(Robot state and action records)
◇ ◇ ◇

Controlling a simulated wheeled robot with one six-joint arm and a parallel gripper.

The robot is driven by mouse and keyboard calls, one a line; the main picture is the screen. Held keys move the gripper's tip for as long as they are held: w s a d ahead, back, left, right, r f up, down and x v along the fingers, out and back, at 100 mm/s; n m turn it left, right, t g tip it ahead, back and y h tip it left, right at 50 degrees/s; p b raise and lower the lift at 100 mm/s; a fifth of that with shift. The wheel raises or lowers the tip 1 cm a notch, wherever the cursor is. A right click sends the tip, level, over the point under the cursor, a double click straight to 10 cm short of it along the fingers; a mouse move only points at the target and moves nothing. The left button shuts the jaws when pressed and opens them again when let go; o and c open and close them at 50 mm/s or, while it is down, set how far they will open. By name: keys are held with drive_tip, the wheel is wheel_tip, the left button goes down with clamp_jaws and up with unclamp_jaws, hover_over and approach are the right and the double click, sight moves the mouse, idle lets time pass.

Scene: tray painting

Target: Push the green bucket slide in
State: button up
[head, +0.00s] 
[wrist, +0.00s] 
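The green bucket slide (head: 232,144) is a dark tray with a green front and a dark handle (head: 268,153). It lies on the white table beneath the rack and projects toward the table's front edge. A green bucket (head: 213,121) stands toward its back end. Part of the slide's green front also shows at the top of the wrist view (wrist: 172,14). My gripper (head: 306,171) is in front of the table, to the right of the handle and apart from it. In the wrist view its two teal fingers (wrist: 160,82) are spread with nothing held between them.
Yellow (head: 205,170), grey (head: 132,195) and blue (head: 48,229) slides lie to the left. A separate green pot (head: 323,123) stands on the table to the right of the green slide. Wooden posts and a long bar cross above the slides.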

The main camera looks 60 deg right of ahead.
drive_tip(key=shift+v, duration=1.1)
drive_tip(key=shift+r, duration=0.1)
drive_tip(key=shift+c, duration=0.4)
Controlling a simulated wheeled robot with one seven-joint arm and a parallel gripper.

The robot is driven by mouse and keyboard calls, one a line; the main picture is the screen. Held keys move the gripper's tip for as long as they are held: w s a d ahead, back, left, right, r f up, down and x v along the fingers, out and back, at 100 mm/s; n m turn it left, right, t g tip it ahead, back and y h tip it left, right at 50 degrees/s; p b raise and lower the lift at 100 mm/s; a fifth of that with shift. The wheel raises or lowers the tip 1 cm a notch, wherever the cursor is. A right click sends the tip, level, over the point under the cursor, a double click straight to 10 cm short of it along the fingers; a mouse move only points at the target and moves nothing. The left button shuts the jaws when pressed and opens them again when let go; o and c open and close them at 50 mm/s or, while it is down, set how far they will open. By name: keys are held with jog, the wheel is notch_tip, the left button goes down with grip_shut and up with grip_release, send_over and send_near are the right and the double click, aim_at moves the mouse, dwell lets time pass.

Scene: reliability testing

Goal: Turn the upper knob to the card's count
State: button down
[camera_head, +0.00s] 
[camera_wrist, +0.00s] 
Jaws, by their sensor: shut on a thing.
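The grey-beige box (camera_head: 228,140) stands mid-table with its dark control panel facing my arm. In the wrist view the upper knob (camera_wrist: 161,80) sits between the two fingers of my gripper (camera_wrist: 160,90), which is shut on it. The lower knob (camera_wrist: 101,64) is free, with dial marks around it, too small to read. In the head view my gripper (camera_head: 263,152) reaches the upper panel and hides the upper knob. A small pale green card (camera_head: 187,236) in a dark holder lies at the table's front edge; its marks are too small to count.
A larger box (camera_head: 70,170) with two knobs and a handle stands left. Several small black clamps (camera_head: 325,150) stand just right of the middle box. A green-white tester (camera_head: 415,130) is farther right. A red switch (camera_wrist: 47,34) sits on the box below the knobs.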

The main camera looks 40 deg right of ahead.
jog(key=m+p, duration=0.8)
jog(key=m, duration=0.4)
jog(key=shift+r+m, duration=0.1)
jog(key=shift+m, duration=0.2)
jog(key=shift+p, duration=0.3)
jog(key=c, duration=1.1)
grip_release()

◇ ◇ ◇

Written instruction:
Everything from the first line above through the line that contains "[head, +0.00s]" should be duplicated exactly, please, and nothing beyond it.

Expected output:
Controlling a simulated wheeled robot with one six-joint arm and a parallel gripper.

The robot is driven by mouse and keyboard calls, one a line; the main picture is the screen. Held keys move the gripper's tip for as long as they are held: w s a d ahead, back, left, right, r f up, down and x v along the fingers, out and back, at 100 mm/s; n m turn it left, right, t g tip it ahead, back and y h tip it left, right at 50 degrees/s; p b raise and lower the lift at 100 mm/s; a fifth of that with shift. The wheel raises or lowers the tip 1 cm a notch, wherever the cursor is. A right click sends the tip, level, over the point under the cursor, a double click straight to 10 cm short of it along the fingers; a mouse move only points at the target and moves nothing. The left button shuts the jaws when pressed and opens them again when let go; o and c open and close them at 50 mm/s or, while it is down, set how far they will open. By name: keys are held with drive_tip, the wheel is wheel_tip, the left button goes down with clamp_jaws and up with unclamp_jaws, hover_over and approach are the right and the double click, sight moves the mouse, idle lets time pass.

Scene: tray painting

Target: Push the green bucket slide in
State: button up
[head, +0.00s] 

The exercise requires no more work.